Mr. Trump moved on, pointing out that Mr. McGahn had never told him that he was going to resign over the order to fire the special counsel. Mr. McGahn acknowledged that that was true but said that he had told senior White House officials at the time that he was going to quit.

It is not clear how the confrontation was resolved. Mr. McGahn has stayed on as White House counsel, one of the few senior administration officials who has been with the president since the campaign.

Mr. Priebus met with the president in the West Wing in December, according to the people with knowledge of their encounter. Allies of Mr. Priebus, who left the White House in July 2017, have cautioned him to keep his distance. But Mr. Priebus, who is seeking to build a law practice as a Washington power broker who can open doors for clients, has maintained contact and occasionally visited the White House to see Mr. Trump and his own replacement, Mr. Kelly.

Mr. Trump brought up Mr. Priebus’s October interview with the special counsel’s office, the people said, and Mr. Priebus replied that the investigators were courteous and professional. He shared no specifics and did not say what he had told investigators, and the conversation moved on after a few minutes, those briefed on it said. Mr. Kelly was present for that conversation as well, and it was not clear whether he tried to stop the discussion.

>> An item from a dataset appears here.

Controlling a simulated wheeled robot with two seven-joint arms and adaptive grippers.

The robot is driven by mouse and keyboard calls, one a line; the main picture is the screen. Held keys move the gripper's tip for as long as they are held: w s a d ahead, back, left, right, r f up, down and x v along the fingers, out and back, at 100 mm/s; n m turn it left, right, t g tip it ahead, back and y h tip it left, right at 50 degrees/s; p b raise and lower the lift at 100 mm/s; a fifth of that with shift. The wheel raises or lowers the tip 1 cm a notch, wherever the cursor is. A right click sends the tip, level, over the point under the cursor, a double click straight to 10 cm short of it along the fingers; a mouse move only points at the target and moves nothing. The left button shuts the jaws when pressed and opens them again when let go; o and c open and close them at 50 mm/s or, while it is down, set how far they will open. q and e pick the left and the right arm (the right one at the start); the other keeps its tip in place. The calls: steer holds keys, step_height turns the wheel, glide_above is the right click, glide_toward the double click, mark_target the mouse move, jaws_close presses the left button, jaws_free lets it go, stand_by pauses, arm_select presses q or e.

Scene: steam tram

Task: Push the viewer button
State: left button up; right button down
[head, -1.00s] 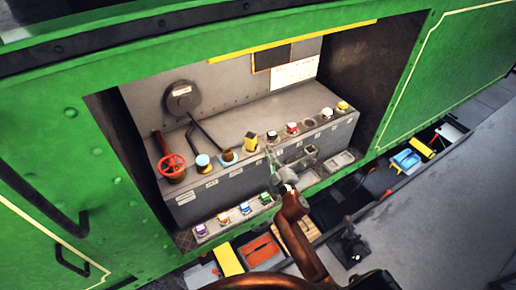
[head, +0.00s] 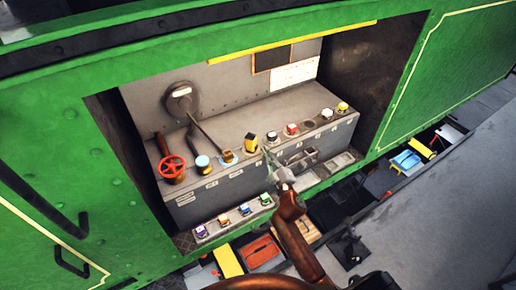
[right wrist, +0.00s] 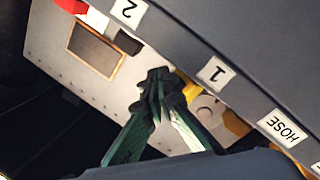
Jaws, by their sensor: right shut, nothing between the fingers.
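The grey control console (head: 240,172) sits in the opening of the green tram side. Several buttons stand along its top edge, among them a black one (head: 272,136), a red one (head: 292,129), a white one (head: 327,113) and a yellow one (head: 343,107). A lower strip holds purple, orange, blue and green buttons (head: 265,199). I cannot tell which is the viewer button. My right gripper (head: 268,154) is shut and empty in front of the console, below the black button. In the right wrist view its fingertips (right wrist: 157,84) are together near the label "1" (right wrist: 215,73).
A red valve wheel (head: 172,167) and levers stand at the console's left. The green panel (head: 88,150) frames the opening. Below it, open trays hold a yellow block (head: 228,262), a red-orange box (head: 260,250) and a blue item (head: 406,159).

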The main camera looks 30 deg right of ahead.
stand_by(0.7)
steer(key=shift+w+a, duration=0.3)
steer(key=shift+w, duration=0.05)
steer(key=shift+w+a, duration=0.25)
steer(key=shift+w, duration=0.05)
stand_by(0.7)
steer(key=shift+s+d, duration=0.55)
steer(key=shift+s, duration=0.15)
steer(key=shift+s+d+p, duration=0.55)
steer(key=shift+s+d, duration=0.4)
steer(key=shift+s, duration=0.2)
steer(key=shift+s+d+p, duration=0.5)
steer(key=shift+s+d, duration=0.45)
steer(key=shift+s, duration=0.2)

It is not illegal for the subject of an investigation to learn what witnesses have told investigators. But that is usually done through lawyers for the people involved because their communications are often shielded from prosecutors because of attorney-client privilege. In organized crime and complex white-collar investigations, prosecutors often ask witnesses whether they have spoken to the person under investigation to determine whether they are coordinating their stories.

Mr. Priebus has had a long and complicated relationship with the president. He was one of the few who publicly defended Mr. Trump after the Times article about his attempt to fire Mr. Mueller, which cited the president’s view that Mr. Mueller had too many conflicts to be the special counsel.

“He expresses concerns with the conflicts, but I never heard the idea or the concept that this person needed to be fired,” Mr. Priebus said last month in an interview on NBC’s “Meet the Press.” “I never felt it was relayed to me that way, either. And I would know the difference between a level 10 situation as reported in that story and what was reality. And it just — to me, it wasn’t reality.”